Friday, December 2, 2016

GAIA

El Niño trumps Climate Change

The Globe and Mail, November 19, 2016,  A8-A9 published a two page spread with close up photos of the devastation and death of 80% of the  coral in the massive reef on Kiritimasti (Christmas Isand) -- located in the dead centre of the Pacific Ocean.

Studied for years by researchers from the University of Victoria and others, the current devastation is blamed by the scientists on – are you ready for this – the super El Niño of 2015-16 of which I have written previously.

The killing off and bleaching of most of this massive coral atoll has been blamed squarely on "heat stress", as  water temperatures rose by 2.5*C, and excessive rainfall: all due to El Niño.

While the decline of the reef in also attributed in part to climate change, the researchers have been able to take samples and found El Niño’s rhythmic dips and surges are the primary cause of coral reef devastation, and subsequent gradual regrowth -- and it has affected the area for 7,000 years.

So El Niño is no new phenomenon though ignored until the 20th century outside of the fisherman and villagers of South America’s upper west coast which is its centre and source.
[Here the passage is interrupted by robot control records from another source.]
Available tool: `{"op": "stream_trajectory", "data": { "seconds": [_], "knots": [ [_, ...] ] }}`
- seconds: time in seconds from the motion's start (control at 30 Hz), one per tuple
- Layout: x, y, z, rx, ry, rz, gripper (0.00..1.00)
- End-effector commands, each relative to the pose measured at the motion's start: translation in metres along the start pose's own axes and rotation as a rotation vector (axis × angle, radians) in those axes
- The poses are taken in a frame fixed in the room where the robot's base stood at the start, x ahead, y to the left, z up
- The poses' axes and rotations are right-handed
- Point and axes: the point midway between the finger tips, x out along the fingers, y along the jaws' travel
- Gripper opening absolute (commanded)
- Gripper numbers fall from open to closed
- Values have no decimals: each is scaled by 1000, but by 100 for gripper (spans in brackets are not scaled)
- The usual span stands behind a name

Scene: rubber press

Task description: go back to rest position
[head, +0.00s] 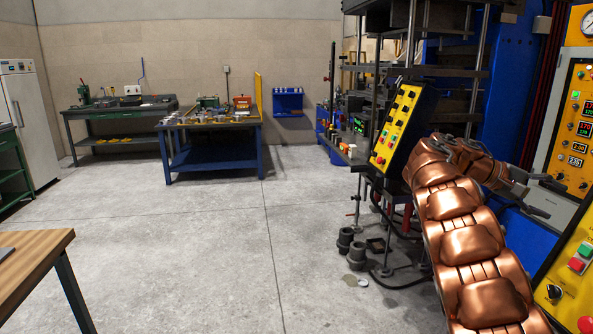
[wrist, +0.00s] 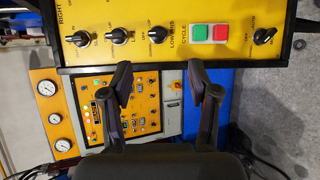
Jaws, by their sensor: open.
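My gripper (head: 548,198) is at the right of the head view, at the end of my copper-coloured arm. Its two dark fingers are apart, with nothing between them. In the wrist view my gripper (wrist: 160,85) also shows open and empty. Ahead of the fingers there is a yellow control panel (wrist: 180,50) with black knobs, a green button (wrist: 200,33) and a red button (wrist: 221,33). I cannot tell how far the fingertips are from this panel.
A yellow button panel (head: 398,128) hangs close to my arm by the press. A gauge cabinet (head: 575,130) stands at the right edge. A blue workbench (head: 212,160) stands at the back, and a wooden table (head: 35,255) at lower left. The concrete floor between is clear.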

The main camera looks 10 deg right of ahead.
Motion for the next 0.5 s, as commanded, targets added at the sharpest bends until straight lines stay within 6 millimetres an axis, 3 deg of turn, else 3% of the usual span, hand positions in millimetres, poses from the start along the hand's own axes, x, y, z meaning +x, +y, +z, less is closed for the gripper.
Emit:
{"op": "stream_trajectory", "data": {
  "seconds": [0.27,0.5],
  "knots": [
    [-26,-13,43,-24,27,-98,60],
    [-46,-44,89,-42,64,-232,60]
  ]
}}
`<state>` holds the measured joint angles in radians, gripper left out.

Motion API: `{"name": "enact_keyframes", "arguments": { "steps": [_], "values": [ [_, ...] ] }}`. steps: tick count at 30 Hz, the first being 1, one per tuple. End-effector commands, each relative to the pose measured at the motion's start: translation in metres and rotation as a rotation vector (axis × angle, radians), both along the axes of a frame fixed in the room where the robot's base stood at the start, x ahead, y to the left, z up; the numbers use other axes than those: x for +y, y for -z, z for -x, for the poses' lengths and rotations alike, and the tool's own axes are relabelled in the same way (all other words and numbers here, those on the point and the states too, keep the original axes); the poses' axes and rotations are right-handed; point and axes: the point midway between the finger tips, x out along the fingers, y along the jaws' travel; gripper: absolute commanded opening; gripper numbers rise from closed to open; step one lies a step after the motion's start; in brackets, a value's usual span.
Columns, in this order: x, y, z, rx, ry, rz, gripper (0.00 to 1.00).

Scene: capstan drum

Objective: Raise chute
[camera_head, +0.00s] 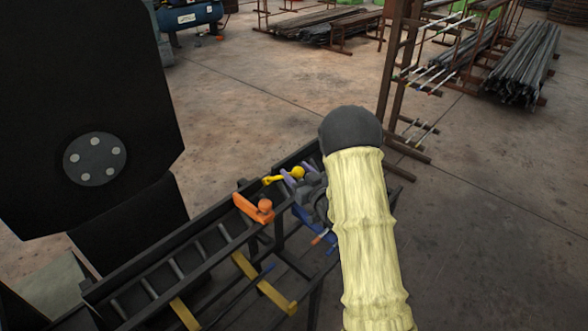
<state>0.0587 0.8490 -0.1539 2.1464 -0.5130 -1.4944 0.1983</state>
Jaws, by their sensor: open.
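A long dark chute-like frame with cross rollers (198,248) runs from the lower left up to the middle. I cannot tell whether this is the chute of the task. An orange lever (254,209) and a yellow lever (284,176) sit at its far end. My arm, in a pale yellow sleeve with a dark rounded joint, comes down the right side. Grey parts beside the sleeve look like my gripper (311,194), open, close to the yellow lever and purple parts. The sleeve hides much of it, and contact is unclear.
A large black panel with a round grey hub (95,159) stands at the left. Yellow brackets (264,284) stick out from the frame's near side. Racks with dark bars (522,62) stand at the back right. The concrete floor between is mostly clear.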

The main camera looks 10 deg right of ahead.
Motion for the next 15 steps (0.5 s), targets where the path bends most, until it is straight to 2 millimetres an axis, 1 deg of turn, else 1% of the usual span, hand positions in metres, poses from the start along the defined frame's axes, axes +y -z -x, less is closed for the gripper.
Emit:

Supposedly, El Niño is the result of weaker Easterly Trade Winds allowing the sun heated Equatorial zone to stay warmer.  Its twin opposite, La Nina is considered the result of extra strong Easterly winds which pull up colder water from the ocean bottom making the Pacific waters near the surface 3 to 5*C cooler. (See for this explanation http://www.conserve-energy-future.com/what-is-la-nina.php.)


But  some 30 years ago, when I first learned of El Nino (and La Nina),  I told my high school students it is probably the result of deep, underwater volcanic activity, which, just like land based volcanoes. erupt periodically in surges of varying intensity and spew forth molten lava which  transfers heat to the surrounding waters as it cools.  

Hawaii, for instance, is one such volcanic ‘outgrowth’ as deep ocean lava emitted over centuries built up into solid stone thanks to heat transfer to the adjoining waters.  And today, still active submersed volcanoes around Hawaii ‘grow’ by transferring heat to the surrounding waters to cool their lava build up.

This, I suggest, is the source of recurring and irregular surges of El Niño, which will be with us for many centuries to come.

As for La Nina, the cooling ocean occurs when those volcanoes are dormant and allow the waters to stay cool as well.

Dr. Robert Ballard, the great investigator of the ocean deep (and discovered of the Titanic) in his TV documentaries argues that the oceans of the world are poorly understood.

Their influence on human life above the waves is far greater than we imagine.